- [Set task]:
Find "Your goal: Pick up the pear" in the data below; transcribe the line it appears on and each line after it, exactly, to the end, and nothing else.

- [Data in this exercise]:
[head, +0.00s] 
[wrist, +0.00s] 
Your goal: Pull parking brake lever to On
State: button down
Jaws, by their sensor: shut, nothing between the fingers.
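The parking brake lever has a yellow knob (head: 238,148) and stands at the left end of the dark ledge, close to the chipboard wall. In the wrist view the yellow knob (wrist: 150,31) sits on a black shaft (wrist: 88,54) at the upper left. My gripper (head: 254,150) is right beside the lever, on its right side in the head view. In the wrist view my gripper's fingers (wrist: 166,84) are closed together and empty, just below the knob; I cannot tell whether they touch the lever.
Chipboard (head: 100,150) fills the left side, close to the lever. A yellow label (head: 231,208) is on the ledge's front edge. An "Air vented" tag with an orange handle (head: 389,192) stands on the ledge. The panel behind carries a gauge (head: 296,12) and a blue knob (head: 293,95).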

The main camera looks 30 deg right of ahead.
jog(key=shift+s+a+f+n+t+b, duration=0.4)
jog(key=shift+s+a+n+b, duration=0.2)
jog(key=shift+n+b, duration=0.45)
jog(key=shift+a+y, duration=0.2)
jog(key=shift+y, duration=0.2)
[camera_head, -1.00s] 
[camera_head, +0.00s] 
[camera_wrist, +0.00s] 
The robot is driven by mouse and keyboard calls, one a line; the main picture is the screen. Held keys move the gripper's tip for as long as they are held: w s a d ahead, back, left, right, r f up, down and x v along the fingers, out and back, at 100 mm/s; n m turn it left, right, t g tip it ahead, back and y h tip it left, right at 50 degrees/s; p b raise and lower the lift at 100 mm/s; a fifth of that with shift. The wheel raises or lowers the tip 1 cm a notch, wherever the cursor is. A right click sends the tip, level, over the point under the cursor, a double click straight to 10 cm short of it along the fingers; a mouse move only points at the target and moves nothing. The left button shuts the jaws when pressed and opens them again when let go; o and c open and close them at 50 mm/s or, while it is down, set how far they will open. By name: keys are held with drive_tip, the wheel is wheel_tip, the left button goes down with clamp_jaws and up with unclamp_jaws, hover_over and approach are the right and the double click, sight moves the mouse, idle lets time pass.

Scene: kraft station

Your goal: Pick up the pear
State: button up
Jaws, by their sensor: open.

- [Full output]:
Your goal: Pick up the pear
State: button up
Jaws, by their sensor: open.

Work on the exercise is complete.